■ **DIRECTIONS FOR THIS TASK**: Reproduce verbatim the final portion of the material below, from the line containing "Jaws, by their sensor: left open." through its last line, and nothing else.
## Start
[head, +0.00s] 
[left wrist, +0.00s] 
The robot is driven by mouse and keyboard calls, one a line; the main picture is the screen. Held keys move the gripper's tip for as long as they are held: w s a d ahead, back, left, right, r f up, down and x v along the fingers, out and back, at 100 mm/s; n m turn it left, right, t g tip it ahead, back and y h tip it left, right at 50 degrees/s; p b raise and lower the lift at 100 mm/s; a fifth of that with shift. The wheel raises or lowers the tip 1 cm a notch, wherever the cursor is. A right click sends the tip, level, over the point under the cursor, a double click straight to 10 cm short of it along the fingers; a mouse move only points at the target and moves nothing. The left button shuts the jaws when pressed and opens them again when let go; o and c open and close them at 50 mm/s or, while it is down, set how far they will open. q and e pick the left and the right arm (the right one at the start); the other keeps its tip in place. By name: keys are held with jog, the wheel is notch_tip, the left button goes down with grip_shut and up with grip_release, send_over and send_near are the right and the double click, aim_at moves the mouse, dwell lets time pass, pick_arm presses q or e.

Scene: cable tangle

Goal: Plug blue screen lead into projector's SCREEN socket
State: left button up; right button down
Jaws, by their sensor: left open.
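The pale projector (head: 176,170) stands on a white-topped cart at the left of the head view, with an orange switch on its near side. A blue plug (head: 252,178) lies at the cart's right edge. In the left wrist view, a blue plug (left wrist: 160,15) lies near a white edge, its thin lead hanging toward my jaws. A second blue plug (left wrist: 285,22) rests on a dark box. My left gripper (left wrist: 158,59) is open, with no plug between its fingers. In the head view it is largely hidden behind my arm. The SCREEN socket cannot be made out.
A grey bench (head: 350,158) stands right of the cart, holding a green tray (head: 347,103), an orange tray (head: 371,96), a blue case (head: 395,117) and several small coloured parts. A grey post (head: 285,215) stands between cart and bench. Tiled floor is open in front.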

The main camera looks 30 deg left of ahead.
## End
■ **TASK RESPONSE**:
Jaws, by their sensor: left open.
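The pale projector (head: 176,170) stands on a white-topped cart at the left of the head view, with an orange switch on its near side. A blue plug (head: 252,178) lies at the cart's right edge. In the left wrist view, a blue plug (left wrist: 160,15) lies near a white edge, its thin lead hanging toward my jaws. A second blue plug (left wrist: 285,22) rests on a dark box. My left gripper (left wrist: 158,59) is open, with no plug between its fingers. In the head view it is largely hidden behind my arm. The SCREEN socket cannot be made out.
A grey bench (head: 350,158) stands right of the cart, holding a green tray (head: 347,103), an orange tray (head: 371,96), a blue case (head: 395,117) and several small coloured parts. A grey post (head: 285,215) stands between cart and bench. Tiled floor is open in front.

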The main camera looks 30 deg left of ahead.

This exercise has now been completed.